Keep in mind that EACH OF THESE DEPLOYS WORK, as long as the other isn’t running. So what is stepping on which toes?

Hi @acziryak,

Dimension cpu exhaused on 3 nodes

This indicates that once the first job has been registered and scheduled on your cluster, there is not enough allocatable CPU available to schedule the second job. Typically in order to resolve this problem, you would either need to run more nodes, or run nodes with more available CPU that can accommodate the required resources. In this case, the job you have detailed only has a group count of 2, which makes me think something else is happening.
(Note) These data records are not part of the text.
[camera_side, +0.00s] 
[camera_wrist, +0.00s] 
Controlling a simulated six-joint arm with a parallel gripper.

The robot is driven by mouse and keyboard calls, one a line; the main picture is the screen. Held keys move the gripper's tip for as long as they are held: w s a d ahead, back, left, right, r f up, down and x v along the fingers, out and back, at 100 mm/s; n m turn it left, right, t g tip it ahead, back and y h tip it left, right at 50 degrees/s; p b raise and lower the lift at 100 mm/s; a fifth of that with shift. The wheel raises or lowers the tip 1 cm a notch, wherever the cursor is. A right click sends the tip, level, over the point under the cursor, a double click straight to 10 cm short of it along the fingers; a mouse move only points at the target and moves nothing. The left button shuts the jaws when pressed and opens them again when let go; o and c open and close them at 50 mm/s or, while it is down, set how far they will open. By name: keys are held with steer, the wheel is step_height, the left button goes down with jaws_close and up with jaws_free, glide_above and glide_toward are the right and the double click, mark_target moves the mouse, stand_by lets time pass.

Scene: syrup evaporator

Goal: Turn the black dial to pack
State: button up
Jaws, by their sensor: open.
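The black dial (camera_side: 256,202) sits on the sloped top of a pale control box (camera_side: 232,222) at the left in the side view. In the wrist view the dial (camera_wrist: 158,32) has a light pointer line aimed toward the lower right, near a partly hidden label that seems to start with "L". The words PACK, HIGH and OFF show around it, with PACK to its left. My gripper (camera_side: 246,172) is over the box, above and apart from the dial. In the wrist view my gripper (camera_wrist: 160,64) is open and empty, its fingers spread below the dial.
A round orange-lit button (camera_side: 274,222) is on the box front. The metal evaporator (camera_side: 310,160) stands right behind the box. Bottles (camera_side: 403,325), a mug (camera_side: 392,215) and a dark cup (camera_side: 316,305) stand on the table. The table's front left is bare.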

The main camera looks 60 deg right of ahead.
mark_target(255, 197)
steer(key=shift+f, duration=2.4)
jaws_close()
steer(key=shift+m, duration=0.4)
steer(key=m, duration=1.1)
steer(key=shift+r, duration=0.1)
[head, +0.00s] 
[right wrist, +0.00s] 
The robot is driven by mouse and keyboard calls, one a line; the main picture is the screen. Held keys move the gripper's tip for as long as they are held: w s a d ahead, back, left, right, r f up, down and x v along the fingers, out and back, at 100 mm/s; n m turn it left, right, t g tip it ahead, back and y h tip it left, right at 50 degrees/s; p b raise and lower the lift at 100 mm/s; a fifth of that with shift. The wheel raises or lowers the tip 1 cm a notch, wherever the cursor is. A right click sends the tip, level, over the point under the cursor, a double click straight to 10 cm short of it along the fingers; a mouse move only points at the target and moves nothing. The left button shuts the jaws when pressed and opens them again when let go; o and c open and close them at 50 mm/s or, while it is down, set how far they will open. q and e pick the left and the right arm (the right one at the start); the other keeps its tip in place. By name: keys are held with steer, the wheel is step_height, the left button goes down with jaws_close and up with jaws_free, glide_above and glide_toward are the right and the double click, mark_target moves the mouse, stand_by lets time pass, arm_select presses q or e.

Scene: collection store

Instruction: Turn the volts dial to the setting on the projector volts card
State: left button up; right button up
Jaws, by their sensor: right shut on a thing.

It would be interesting to see the output of nomad node status -verbose <nodeID> for all three nodes.

the Nomad UI doesn’t allow me to copy definitions

You should be able to see the job specification definitions at a location similar to http://localhost:4646/ui/jobs/<jobID>@<namespace>/definition being sure to account for your cluster information in the URL. You can also use the nomad job inspect <jobID> to view the job definition from the CLI.

Thanks,
jrasell and the Nomad team

1 Like

This looks to have been the case. I’ve changed the CPU allocation from cores: 2 to cpu: 500, which significantly reduced the requirements of each container. This in turn led to freeing up a significant amount of resources from Nomad’s point of view, and it was able to allocate all the containers based on those new requirements.